I cut the inserts in both ends from 1/4 inch styrene and sanded them round by hand. No laser cut parts here! I shaped the front sight from a block of Sintra and the sight "cage" from a strip of styrene heated and bent to shape.

Up next was the receiver. I used some PVC and fittings of the proper diameters, and used MDF for the plate for the bolt. I coated the MDF with super glue which gave me a nice sandable surface ! Details were added with Styrene.

To attach the stock to the receiver, I made it so it would plug in like a lego. I glued the appropriate size pvc pipe piece onto the plate I made from 1/4 inch styrene. I then drilled a hole into the end of the stock and screwed a bolt into it so it would stick out into the pipe. I filled it with a batch of Smoothcast resin and it was solid ! That sucker isn't coming off ! I used Apoxie Sculpt to make the transition of the wood stock into the plate . I also made a butt-plate for the stock with more 1/4 inch styrene with a texture on one side.
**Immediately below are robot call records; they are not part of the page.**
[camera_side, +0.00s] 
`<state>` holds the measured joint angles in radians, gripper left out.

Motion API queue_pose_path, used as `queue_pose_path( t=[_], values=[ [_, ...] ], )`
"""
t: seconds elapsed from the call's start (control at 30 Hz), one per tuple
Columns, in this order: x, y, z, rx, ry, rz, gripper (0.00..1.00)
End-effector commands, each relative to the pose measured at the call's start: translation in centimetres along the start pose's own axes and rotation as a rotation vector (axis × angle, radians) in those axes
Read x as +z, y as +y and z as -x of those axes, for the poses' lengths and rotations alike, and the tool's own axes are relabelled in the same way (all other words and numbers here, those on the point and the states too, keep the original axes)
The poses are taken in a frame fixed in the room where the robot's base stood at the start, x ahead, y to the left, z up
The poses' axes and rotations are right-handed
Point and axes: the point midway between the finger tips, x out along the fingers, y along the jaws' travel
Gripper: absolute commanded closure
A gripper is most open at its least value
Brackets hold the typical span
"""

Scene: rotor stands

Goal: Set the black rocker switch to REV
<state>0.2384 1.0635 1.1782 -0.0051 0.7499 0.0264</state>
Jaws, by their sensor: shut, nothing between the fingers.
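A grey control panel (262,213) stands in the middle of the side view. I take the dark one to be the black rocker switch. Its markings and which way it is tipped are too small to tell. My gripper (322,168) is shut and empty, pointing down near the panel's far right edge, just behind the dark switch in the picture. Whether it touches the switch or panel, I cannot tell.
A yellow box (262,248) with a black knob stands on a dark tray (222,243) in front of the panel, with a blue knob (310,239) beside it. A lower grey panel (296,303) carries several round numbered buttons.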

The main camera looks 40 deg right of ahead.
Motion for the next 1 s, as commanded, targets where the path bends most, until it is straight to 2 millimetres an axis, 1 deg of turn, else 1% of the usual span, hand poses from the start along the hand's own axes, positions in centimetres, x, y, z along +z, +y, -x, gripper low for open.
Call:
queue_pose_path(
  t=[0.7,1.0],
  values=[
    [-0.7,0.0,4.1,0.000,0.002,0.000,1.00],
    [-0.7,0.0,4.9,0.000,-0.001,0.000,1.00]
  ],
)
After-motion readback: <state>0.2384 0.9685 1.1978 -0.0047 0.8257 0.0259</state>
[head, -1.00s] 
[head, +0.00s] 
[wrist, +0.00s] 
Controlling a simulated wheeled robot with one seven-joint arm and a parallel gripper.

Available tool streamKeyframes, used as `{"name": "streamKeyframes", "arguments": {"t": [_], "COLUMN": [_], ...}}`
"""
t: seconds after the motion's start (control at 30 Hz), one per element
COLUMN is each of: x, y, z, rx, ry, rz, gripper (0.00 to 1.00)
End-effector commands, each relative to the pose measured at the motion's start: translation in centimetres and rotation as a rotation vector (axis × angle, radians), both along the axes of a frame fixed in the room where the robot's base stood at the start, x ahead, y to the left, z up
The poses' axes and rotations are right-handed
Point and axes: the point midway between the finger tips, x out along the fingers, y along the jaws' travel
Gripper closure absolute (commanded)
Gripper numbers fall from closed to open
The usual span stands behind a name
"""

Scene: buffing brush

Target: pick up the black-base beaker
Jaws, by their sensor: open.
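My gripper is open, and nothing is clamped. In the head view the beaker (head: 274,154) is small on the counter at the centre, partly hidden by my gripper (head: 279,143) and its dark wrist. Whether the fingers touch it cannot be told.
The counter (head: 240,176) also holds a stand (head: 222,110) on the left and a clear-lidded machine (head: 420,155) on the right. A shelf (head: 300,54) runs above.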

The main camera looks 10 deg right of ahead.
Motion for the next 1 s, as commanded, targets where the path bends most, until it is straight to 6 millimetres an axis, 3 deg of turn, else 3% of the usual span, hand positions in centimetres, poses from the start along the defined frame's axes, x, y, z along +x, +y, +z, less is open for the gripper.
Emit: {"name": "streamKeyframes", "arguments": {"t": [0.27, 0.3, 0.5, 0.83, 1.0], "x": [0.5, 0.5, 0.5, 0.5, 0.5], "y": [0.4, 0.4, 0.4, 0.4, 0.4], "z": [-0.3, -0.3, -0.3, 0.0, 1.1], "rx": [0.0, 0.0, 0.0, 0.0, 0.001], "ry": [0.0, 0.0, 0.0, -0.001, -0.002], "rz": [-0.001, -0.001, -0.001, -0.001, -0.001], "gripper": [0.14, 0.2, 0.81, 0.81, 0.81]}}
The trigger guard was made by heating a strip of styrene over a wooden buck and trimming it to fit.

I made the Magwell from some acrylic sheet in my plastic bin, first making some paper patterns by hand. This entire gun was made without any blueprints!

after attaching the magwell to the gun, I made the clip from the same material. I installed some rare earth magnets in the end of the clip and inside the magwell to hold the clip in place while it is attached,

Next was the bolt handle. I cut a round piece out of 2 pieces of red oak, stuck a washer between them , drilled a hole and put a screw though them and finally chucked it into my drill press. The drill press was like a lathe and I shaped the knob with my dremel with a course sanding drum attached ~ ta da !

Finally it was the part I feared the most. The rear sights. It should be a little wider, but I didn't have room for it to be any wider with starting all over on the receiver .I made it the best I could out of Sintra and styrene and I feel it turned out pretty good !
And finally a mock up !
I finally got to start painting this bad boy !  First I added some detail to the ammo clip. I noticed in some of the pictures I had, that there was a groove/window cut lengthwise into the clip so you could see how much ammo you are pumping into that attacking fireman! I cut the groove into it and went by a local gun shop, who were nice enough to donate some empty rounds from the back of his pickup truck. I made an insert for the clip and now real bullet casings show through the groove ! Groovy !
I painted the main body a rustoleum oil rubbed bronze and stained the stock with light walnut stain.
And last but not least, the final product. I weathered the entire gun just like the video put out by Volpin Props using black and brown acrylic paint. I then used Rub'n Buff silver to do all the weathered edges and such.

Thank you for reading ! Feel free to like my Facebook fanpage also !

Monday, April 29, 2013

Bioshock Infinite Machine Gun barrel shroud.

I recently started a new project in building the Triple R repeater machine gun from Bioshock Infinite. I have had several questions on how I did the spacing for the holes in the heat shroud. First thing I did with the tube for the shroud was to make sure the ends were squared off, so that when I stood it on a level surface, it would make a right angle with an L square. Next I took a piece of paper that would wrap around the tube and have both ends just meet, and folded it to make eight evenly spaced folds, I used that to make eight marks around the diameter of the tube. Using those 8 marks and the L square, I made 8 lines along the length of the tube for the 8 rows of vent holes to be cut out with the hole saw. Once I measured out the spacing between the holes along the lines, I used a little plastic cap with a hole in the center of it to draw the pattern on the tube. Lastly I just cut the holes and cleaned them up ! HERE ARE SOME PICS !

Sunday, March 10, 2013

Mass Effect M-12 Locust SMG

This is my newest project, The M-12 Locust sub machine gun from Mass Effect. I really like the design of this gun in the series and started off to make my own.

After gathering reference material for a few days, I made up a blueprint to scale and made some copies so I could cut some up to use as patterns. I started off my cutting a basic frame out of MDF with my bandsaw.

I cut out most of the outer pieces in separate parts so they would form the proper channels and panel lines later when attached

Some of the outermost details and panels were made from Styrene and Sintra, here I also have started making my bevels and shaping the curves in the gun.

The spine bevels on the rear stock was formed with Apoxiesculpt, as was the finger grip on the front grip. Smaller panel lines along with the grooves on the bottom grip and rear spine were made by hand using needle files and crossing my fingers, seemed to have worked !

I did a few coats of high build primer , started the application of spot putty, and started building out the front barrel assemblies. The main barrel was a pvc pipe connector turned down on a lathe to give it a slight cone shape, then I cut the notches in by hand. The smaller barrel was a tube wrapped in styrene that had the recesses cut out already. Much easier than trying to carve them in later !

Here I am well on my way into painting , The grips were masked off first and sprayed with Rustoleum textured paint, then painted over with a satin black. The white stripe was painted on and then I scraped chunks out of it with my hobby knife, scuffed up a bit and the whole thing was coated in a flat clearcoat before weathering.

   Weathering was pretty straight forward. I just painted flat black acrylic paint into all recesses, cracks, and panel lines, then wiped most of it back off with a damp wad of paper towels. I also used the dirty paper towels to dingy up the whole gun. This project was my first real foray into drybrushing and I learned a lot doing it. I feel I went overboard with the silver drybrushing on some parts, but overall I am very happy with the learning process on this.